Take every line that has the string "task" and copy it out.

# Records for the exercise
##############################

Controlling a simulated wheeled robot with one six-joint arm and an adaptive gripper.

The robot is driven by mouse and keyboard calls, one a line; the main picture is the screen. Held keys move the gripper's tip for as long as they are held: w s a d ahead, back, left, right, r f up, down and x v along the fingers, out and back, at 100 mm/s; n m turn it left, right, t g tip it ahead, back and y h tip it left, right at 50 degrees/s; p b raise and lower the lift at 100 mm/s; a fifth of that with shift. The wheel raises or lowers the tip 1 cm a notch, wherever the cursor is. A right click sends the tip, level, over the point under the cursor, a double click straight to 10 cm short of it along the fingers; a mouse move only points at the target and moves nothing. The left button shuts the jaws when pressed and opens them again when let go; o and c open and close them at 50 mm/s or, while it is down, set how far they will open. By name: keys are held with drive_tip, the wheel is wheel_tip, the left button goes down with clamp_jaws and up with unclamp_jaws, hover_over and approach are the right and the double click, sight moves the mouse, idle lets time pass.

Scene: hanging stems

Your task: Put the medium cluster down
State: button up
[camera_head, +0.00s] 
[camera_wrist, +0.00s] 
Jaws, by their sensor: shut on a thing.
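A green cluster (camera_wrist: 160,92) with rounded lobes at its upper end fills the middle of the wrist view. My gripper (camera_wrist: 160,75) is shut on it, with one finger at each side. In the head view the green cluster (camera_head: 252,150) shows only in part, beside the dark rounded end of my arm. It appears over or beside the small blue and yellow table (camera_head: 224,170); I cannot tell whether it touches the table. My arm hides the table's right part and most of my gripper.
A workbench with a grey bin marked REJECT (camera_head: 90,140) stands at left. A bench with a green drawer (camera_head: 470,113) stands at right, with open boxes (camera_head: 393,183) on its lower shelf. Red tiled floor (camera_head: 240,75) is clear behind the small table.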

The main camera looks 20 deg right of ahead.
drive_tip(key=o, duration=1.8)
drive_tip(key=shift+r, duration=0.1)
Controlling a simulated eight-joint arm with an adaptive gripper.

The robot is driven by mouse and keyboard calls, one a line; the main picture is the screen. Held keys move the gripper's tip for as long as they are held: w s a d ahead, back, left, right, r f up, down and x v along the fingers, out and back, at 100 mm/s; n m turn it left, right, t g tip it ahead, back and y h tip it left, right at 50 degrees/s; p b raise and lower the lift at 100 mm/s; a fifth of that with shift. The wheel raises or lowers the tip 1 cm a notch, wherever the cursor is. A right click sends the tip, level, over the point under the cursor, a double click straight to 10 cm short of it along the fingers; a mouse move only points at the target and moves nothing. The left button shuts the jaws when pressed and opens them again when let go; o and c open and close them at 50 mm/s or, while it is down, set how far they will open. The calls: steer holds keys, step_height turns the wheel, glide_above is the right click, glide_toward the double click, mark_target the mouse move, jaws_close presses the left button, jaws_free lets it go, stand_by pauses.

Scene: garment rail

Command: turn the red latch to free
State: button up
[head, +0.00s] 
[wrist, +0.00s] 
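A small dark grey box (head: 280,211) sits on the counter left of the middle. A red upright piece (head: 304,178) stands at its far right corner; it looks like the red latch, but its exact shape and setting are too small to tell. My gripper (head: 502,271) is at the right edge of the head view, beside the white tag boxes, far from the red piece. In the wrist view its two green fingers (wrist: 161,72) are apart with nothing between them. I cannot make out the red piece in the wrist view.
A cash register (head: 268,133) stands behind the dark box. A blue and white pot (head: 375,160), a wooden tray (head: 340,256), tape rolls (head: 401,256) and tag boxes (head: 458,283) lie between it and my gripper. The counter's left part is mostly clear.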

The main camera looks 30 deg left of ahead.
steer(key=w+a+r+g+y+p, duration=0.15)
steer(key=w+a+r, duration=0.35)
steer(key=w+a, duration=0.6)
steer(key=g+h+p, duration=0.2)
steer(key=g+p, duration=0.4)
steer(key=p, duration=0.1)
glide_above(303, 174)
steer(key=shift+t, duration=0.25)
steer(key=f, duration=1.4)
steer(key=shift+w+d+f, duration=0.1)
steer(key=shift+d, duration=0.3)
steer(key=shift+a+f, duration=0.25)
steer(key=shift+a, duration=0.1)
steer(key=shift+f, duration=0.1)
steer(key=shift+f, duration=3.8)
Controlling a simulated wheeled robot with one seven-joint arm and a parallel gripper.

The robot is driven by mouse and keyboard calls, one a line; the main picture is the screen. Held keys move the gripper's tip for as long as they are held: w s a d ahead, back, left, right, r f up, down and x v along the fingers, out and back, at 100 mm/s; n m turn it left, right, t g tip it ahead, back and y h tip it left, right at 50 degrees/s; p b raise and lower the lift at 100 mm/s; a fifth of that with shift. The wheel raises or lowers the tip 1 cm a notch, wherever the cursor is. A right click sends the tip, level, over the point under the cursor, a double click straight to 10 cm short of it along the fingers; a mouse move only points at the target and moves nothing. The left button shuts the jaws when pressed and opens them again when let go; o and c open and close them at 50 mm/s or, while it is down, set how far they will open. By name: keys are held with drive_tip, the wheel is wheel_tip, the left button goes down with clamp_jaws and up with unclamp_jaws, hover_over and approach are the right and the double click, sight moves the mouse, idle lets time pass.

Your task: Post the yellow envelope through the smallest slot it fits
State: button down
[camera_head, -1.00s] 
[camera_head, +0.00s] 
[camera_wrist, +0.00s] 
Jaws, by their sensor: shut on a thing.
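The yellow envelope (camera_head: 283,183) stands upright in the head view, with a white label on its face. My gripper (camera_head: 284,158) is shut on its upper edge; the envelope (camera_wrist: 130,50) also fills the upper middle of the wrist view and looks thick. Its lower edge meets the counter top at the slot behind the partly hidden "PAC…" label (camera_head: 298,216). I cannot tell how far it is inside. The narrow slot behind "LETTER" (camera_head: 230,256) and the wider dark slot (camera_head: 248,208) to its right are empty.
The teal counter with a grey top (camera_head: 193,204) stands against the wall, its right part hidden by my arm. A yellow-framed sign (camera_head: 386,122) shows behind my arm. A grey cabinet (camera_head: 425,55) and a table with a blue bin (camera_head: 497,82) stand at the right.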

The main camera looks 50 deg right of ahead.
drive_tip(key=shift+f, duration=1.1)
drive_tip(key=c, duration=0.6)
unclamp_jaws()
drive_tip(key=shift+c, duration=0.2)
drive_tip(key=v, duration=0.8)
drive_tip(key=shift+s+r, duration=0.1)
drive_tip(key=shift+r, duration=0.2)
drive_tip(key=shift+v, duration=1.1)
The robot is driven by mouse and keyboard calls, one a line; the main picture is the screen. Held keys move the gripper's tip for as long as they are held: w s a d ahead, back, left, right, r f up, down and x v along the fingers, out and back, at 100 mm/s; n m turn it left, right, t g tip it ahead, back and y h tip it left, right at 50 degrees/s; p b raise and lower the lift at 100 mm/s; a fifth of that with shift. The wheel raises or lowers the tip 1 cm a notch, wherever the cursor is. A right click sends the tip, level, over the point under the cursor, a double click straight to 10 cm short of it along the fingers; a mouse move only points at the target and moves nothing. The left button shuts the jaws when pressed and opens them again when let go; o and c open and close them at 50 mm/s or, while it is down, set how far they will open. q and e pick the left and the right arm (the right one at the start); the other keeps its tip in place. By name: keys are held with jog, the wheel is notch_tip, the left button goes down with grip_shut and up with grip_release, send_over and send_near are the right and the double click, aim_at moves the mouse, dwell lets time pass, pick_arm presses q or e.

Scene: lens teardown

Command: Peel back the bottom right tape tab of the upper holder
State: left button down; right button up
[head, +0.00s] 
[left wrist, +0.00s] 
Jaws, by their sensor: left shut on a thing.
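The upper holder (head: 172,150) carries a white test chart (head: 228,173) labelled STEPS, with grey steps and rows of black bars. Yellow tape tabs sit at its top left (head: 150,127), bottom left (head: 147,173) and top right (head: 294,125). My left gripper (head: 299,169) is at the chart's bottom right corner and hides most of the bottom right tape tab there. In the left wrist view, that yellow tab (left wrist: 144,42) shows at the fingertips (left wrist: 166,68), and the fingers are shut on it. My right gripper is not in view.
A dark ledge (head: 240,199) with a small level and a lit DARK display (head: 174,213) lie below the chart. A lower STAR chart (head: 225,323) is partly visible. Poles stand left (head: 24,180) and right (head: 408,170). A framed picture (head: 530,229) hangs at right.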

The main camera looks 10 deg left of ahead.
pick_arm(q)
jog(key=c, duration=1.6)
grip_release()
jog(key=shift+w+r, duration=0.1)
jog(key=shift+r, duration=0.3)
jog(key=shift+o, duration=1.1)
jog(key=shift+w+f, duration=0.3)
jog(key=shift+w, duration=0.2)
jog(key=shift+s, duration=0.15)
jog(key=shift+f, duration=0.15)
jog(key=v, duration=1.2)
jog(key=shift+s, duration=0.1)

##############################

# Solution to the exercise
Your task: Put the medium cluster down
Your task: Post the yellow envelope through the smallest slot it fits

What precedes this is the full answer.